The Goal:  To Improve, Not Punish

Blog Post created by 1047439 on Jul 18, 2016

The subject of what to do when employee performance does not meet a standard comes up fairly frequently in our managerial course discussions.  Participants share their experiences of using a Performance Improvement Plan (PIP).  Sometimes, managers talk about using a PIP as a way to move employees out of the organization.  But, the purpose of a PIP is just like the name says:  to help an employee improve.  We discuss that any feedback conversation or PIP action with an employee is intended to help employees change some aspect of their performance or behavior.   Managers must approach the employee with positive intent, not with an intent to penalize or punish the employee.  Sometimes, managers admit that they are so frustrated or tired of the issue that they resort to threatening, shaming or belittling.  In our discussions, we emphasize that while these feelings may be natural, it is imperative that the manager curb the temptation to make cutting remarks.  If they don't feel they can do this, they need to excuse themselves and "take a walk."  When they have regained composure, they need to calmly let an employee know that the ability and willingness to change is critical to the position.  Managers are urged to work with employees to get ideas on how to address deficits.  Solutions may be as simple as shadowing an outstanding employee, making schedule adjustments or providing training. In any case, the change must be sustained.

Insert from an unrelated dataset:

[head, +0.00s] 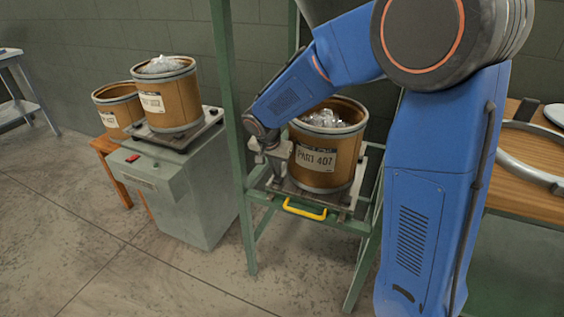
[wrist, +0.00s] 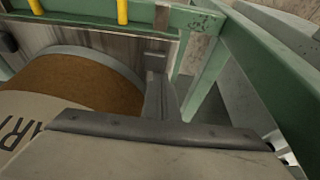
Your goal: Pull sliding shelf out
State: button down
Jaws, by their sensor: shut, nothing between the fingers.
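The sliding shelf (head: 338,203) sits in a green rack, with a yellow handle (head: 305,209) on its front edge. A brown drum labelled PART 407 (head: 327,175) stands upright on the shelf with clear material inside. My gripper (head: 274,172) is shut and empty, close to the left side of the drum and above the shelf; I cannot tell whether it touches the drum. In the wrist view, my gripper (wrist: 157,75) is beside the drum (wrist: 85,80), and the two yellow legs of the handle (wrist: 122,11) show at the top edge.
Green rack posts (head: 240,150) stand close to my gripper. A grey-green cabinet (head: 190,195) with another drum (head: 168,100) on top is to the left. A wooden bench (head: 530,175) is to the right. The floor before the rack is clear.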

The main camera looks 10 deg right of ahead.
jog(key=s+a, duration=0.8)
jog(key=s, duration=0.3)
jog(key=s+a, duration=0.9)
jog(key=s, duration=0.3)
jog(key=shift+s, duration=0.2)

A Performance Improvement Plan is not the same as a Progressive Discipline Action, which may come later if behavior does not improve.  In that case, after feedback conversations and a legitimate effort to help an employee, Progressive Discipline Action may be the next step.  It usually consists of some combination of a verbal warning, followed by a written warning and finally a suspension or termination, depending up the policies of the organization. But, it is the last resort, not a "go-to" strategy.  Employees are valuable to the organization and its reputation in the community. Making every reasonable effort to help an employee improve is less costly and more beneficial than starting over with the search, recruitment and on-boarding process.